Antonio took Udacity’s Interactive 3D Graphics course, developed with industry expert Eric Haines of Autodesk, received the People’s Choice award in the course contest, and recently made an exciting career change. Read on for his story:

Why were you interested in Interactive 3D Graphics?

I studied architecture at the University of Chile and graduated in 2009. After graduating, I realized that my focus of interest was interactive installations, and decided to try learning real time 3D rendering.

Did you have any prior programming experience?

I had no formal programming experience prior to Udacity. At the time that I started teaching myself to program, online learning materials were neither widely accessible nor formal, mainly because of their ‘design-and-not-programming-oriented’ nature.

I managed to acquire some general programming skills ‘from the bottom up’ as I like to say; that is, not abstract programming topics per se, but fragmented and discontinuous tips and tricks directed specifically towards mesh generation, basic materials setup, general lighting and others 3D related issues. Interactive 3D Graphics course was a unique opportunity to learn interactive 3D graphics in a direct and structured way.

Developing look & feel
Developing look & feel

How did you create your contest entry?

Eric’s words were what every developer could want: “.. feel free to go wild with animation or anything else. Sky’s the limit!”. The first thing came to my head was to use what I’ve doing for several years — studying architecture is all about showing buildings with renderings — and use a building as the excuse to set a camera fly-through around it. With that in mind I started searching the web for simple and recognizable architectural works. It was only a matter of time before I chose the Modernism era and the Barcelona Pavilion.

The rest, as usual, was trial and error. But, you know, at the end it’s the process itself what lasts in your mind, the funny zig-zagging path of dribbling obstacles as you move along and, eventually, learning something. As for me, I just could dedicate evenings and weekends during a couple of weeks to the project.

Why did you start your own studio?

The week after the official deadline, and without even proposing it, my demo appeared posted on both three.js and Mr.Doob google+ profiles, with links pointing to my post on Udacity forum, and students like me passing by just to comment it or say hi.
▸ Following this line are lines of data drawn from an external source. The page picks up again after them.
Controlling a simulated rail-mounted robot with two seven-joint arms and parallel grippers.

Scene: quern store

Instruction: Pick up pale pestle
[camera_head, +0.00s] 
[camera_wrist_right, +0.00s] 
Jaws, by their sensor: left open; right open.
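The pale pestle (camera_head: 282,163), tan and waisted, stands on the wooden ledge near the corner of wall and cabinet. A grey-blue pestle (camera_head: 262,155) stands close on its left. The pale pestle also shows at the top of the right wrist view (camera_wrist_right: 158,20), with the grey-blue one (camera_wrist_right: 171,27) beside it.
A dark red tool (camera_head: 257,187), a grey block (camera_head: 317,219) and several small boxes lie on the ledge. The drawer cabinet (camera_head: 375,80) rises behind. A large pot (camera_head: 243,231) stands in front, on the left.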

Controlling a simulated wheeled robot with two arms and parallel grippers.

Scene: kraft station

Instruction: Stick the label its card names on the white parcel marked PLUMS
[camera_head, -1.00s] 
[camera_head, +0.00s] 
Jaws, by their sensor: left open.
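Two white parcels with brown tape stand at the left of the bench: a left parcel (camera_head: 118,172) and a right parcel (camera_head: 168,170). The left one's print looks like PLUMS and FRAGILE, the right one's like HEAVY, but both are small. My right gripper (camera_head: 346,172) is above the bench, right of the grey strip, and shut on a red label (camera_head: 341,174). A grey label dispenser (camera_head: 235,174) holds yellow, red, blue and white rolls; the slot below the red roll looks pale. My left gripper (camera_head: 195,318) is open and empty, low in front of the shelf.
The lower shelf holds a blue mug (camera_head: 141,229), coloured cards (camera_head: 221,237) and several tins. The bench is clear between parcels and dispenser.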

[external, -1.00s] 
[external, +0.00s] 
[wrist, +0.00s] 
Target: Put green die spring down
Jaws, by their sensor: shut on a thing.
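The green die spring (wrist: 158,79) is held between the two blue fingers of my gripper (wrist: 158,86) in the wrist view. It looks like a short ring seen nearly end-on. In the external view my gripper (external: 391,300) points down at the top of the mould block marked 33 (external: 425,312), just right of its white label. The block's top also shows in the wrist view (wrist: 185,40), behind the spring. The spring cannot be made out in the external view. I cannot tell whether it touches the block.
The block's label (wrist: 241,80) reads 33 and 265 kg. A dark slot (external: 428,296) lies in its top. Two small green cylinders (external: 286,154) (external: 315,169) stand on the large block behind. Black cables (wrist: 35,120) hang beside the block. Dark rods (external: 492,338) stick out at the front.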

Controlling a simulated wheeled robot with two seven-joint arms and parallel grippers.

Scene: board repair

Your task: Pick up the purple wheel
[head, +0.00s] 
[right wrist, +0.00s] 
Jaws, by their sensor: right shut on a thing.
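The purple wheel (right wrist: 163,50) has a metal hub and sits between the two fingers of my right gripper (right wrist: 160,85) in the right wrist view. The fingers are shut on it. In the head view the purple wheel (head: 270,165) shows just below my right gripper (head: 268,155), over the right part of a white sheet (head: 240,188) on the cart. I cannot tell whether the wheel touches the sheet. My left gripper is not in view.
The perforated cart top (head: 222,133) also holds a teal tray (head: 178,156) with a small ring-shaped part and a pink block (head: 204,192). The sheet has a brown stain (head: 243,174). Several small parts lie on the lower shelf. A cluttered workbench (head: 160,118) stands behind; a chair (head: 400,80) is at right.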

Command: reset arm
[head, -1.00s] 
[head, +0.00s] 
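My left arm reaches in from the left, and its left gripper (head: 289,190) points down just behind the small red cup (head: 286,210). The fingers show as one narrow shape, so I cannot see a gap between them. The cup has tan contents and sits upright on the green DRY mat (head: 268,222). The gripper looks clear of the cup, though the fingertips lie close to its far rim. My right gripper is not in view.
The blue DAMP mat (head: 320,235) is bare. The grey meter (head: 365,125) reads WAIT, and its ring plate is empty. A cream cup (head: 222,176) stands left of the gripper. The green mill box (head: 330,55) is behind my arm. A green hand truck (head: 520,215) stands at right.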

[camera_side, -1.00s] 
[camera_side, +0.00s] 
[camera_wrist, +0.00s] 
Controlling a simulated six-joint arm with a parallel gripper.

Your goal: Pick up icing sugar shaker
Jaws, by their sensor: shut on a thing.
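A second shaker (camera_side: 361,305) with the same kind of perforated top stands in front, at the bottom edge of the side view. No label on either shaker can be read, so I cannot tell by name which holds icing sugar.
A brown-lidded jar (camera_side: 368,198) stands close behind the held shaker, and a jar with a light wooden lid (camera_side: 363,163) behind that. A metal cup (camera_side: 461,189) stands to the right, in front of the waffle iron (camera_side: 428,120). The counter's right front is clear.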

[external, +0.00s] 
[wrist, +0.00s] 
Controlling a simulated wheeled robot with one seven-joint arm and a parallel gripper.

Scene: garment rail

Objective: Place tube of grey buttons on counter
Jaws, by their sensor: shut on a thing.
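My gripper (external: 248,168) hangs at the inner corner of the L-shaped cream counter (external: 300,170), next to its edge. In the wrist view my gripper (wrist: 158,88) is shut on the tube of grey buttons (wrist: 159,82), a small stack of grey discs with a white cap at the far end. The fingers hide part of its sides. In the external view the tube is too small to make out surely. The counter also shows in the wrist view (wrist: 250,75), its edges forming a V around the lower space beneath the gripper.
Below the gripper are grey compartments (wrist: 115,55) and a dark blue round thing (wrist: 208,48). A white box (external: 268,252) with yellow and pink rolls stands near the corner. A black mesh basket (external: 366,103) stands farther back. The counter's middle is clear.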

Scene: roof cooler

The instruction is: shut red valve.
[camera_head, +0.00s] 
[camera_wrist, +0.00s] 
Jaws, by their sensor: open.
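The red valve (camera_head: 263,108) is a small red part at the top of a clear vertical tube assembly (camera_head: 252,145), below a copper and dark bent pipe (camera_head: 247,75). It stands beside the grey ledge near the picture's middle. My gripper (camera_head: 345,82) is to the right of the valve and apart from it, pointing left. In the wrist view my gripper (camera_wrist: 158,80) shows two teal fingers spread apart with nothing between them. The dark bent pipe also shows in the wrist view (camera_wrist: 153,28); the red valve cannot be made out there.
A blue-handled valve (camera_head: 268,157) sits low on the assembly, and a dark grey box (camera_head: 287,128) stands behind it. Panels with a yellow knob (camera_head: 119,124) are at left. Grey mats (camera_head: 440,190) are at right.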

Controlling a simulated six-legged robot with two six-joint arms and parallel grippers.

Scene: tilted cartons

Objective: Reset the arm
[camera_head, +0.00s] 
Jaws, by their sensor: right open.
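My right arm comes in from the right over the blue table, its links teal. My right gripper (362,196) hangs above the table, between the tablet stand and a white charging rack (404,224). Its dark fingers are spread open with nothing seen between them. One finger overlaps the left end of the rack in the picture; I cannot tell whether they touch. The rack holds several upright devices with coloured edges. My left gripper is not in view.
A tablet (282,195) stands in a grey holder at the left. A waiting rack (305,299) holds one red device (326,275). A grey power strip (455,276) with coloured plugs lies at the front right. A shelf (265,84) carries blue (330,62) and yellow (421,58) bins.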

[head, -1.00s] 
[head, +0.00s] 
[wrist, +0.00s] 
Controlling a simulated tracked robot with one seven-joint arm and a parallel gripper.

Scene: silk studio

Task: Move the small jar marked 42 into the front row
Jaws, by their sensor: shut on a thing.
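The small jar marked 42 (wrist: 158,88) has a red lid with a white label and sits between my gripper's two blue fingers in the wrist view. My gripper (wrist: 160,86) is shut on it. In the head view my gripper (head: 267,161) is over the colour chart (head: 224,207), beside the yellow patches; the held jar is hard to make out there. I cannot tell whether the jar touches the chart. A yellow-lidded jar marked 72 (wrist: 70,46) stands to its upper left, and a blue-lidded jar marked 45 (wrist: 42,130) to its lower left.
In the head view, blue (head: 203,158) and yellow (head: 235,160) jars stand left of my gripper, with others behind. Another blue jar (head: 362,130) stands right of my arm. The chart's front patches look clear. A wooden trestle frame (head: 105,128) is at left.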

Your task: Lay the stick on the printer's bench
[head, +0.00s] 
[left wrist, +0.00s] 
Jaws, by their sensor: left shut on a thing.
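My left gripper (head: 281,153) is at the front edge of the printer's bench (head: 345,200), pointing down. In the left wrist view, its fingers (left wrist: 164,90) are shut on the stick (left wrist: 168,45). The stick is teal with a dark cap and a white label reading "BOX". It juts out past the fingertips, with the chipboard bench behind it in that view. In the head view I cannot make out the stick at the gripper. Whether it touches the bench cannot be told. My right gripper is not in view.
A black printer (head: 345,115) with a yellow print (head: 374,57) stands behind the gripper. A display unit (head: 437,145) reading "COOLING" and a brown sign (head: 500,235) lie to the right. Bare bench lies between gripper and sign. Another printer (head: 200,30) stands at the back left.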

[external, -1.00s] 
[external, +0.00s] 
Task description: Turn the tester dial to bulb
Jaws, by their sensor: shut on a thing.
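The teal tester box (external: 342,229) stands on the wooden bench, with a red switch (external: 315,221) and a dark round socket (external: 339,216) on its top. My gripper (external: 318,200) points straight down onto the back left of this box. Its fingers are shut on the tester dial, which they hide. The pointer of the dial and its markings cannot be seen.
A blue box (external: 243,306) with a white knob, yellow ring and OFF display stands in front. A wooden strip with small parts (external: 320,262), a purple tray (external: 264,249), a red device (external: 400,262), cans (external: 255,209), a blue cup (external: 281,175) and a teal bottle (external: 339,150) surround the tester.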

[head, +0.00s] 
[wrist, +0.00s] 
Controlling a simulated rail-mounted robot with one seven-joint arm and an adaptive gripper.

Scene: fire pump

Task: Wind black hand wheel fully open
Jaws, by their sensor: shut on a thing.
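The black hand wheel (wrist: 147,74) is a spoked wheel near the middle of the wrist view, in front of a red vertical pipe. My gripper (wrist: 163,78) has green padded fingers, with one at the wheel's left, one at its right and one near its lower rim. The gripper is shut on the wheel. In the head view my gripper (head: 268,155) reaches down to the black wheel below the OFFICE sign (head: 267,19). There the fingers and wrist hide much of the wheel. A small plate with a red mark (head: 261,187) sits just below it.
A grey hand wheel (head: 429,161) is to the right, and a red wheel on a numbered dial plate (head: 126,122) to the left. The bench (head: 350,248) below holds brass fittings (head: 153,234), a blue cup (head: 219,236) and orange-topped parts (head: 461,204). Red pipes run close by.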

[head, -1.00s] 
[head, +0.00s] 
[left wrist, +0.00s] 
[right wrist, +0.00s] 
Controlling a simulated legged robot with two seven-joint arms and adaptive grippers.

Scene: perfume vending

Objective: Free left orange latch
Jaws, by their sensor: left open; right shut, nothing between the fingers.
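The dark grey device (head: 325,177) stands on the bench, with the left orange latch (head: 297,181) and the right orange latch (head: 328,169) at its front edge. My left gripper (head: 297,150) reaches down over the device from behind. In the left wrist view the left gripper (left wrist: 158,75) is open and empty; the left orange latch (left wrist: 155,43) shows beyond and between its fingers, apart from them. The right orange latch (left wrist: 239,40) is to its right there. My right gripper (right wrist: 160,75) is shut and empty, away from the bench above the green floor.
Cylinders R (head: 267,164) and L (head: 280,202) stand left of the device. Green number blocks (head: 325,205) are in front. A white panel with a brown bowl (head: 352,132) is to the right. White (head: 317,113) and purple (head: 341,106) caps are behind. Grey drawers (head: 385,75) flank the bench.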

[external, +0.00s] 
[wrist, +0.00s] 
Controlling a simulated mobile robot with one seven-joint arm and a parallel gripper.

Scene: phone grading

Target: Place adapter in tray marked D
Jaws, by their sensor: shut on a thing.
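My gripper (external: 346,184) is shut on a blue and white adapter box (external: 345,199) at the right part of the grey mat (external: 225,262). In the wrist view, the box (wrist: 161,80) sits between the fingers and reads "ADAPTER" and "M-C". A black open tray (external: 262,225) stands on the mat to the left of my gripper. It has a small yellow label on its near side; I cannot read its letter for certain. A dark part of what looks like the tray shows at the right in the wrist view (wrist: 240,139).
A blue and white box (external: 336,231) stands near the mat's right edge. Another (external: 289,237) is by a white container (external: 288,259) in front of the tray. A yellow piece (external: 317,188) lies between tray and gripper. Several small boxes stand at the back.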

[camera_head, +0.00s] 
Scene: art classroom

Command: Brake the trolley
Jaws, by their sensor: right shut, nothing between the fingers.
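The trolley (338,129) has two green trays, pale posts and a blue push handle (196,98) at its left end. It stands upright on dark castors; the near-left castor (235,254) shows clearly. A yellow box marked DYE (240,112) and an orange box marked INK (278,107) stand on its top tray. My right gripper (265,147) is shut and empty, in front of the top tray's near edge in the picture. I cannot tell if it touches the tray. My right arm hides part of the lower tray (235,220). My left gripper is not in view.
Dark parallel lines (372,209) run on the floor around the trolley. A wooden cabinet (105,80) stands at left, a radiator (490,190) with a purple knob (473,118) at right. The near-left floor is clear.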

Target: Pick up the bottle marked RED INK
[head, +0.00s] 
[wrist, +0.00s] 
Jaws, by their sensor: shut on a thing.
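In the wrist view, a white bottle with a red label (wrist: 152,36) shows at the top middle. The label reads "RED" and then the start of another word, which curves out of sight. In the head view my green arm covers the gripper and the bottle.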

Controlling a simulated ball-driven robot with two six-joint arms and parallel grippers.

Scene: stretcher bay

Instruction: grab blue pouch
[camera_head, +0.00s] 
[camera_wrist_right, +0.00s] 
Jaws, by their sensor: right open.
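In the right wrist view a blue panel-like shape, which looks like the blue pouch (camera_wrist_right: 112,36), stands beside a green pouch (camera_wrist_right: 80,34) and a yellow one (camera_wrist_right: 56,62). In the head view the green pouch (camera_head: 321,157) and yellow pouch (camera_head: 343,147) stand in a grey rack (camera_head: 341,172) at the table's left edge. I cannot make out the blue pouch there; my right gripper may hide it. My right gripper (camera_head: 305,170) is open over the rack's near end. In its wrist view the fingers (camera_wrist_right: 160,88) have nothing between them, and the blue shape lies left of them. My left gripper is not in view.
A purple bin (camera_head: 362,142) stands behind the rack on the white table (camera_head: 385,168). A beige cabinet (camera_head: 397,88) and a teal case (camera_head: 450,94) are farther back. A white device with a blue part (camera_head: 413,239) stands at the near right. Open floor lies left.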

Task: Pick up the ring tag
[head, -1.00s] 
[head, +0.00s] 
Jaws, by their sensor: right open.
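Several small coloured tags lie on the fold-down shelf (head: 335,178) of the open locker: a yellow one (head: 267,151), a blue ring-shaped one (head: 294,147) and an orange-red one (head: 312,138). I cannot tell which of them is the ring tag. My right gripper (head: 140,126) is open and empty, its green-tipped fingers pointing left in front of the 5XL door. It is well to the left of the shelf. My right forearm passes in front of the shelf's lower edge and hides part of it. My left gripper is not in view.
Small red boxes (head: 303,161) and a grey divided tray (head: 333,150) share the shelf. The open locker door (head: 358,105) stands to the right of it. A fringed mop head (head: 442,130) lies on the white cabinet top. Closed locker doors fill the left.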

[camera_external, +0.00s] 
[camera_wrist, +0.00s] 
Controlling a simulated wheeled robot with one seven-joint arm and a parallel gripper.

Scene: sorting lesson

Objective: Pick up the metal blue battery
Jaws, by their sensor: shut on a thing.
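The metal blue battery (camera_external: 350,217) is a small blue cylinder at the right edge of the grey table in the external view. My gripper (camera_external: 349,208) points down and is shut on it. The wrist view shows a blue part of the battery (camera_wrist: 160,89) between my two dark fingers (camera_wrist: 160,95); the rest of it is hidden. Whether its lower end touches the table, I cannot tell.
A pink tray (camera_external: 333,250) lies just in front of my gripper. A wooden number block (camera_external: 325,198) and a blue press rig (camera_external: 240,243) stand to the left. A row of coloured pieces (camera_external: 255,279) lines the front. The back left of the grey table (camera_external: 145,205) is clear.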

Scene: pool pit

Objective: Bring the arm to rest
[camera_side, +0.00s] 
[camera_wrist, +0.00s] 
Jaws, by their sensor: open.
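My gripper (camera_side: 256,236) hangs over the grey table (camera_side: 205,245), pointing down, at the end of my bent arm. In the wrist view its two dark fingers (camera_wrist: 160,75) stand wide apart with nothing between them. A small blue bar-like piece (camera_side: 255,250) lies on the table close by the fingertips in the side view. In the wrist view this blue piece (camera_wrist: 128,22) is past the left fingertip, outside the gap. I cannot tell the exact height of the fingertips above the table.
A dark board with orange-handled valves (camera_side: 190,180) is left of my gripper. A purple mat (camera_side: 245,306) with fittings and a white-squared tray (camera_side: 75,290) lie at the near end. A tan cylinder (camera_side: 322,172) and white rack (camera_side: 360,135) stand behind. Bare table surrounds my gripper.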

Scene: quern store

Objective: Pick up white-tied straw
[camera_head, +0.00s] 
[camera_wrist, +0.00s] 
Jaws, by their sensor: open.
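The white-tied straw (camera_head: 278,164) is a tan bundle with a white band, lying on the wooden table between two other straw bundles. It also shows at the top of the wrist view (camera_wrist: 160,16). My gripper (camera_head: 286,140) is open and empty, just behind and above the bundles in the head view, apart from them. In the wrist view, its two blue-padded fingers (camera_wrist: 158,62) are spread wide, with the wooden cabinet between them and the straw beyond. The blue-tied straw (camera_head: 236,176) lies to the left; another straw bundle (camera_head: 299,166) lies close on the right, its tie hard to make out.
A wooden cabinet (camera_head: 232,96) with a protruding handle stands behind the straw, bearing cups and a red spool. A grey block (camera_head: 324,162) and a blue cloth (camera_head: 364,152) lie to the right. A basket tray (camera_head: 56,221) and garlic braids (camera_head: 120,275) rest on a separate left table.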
I just felt overwhelmed by the reception, I never imagined such a great and warm response. With all that in hand, at this point I’m converting my half employment – half hobby to a serious professional grade job, turning the studio that I founded 4 years ago into a full time occupation based on a solid world-class experience. We are provide a broad range of spatial visualization services. Applications range from interactive solutions for web, to physical immersive installations using novel devices (Oculus Rift, Leap Motion, etc.), in the fields of real estate, museography, and advertising, among others.

To sum things out, in the last weeks many friends (architects) have asked me how I got to where I am; all I can say is I feel this is a great moment to start learning programming in general, especially in communities like you see in Udacity. Interpreted code, as opposed to compiled one (the default choice I had to struggle with in my first steps), is now in every demo, every page’s source code, waiting for us to grab it; when you start dissecting it, and ultimately understand its logic, you’ll feel you are a part of something bigger, and setting challenges in that direction is something totally worth trying.